[Resensi Buku] Kering (1972)

Rabu, September 09, 2015 1 Comments A+ a-


Resensi Buku Novel Kering

Hidup Mesti Terus Meski Misterius

Judul                  : Kering
Penulis               : Iwan Simatupang
Penerbit             : CV HAJI MASAGUNG
Cetakan             : IV,1989
Tebal                 : 168hlm;21cm
Harga                 : Rp150.000,00

Novel ini bercerita tentang seorang mahasiswa berotak cemerlang, atas kehendaknya sendiri meninggalkan bangku kuliah.
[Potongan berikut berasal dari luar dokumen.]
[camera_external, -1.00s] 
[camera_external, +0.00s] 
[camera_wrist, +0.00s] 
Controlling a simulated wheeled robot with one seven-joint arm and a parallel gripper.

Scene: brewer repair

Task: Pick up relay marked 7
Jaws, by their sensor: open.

Ia tidak puas dengan sistem dan materi pendidikan yang diterimanya. Pergi bertransmigrasi, juga atas kemauannya sendiri.

Kemarau yang sangat panjang mendatangkan kesengsaraan bagi seluruh penduduk. Rumput-rumput merunduk layu, satu persatu mata air kering. Satu demi satu enduduk meninggalkan desa pemukiman yang hampir mati itu. Satu-satunya yang masih tinggal hanya Tokoh kita. Tapi akhirnya ia kalah dengan musim dan terlempar ke kehidupan kota. Sampai akhirnya Tokoh kita satu kali menerima harta warisan yang banyak dari kematian teman dekatnya. Uang itu lalu ia gunakan untuk membangun satu kota transmigrasi. (http://www.goodreads.com/book/show/3005671-kering)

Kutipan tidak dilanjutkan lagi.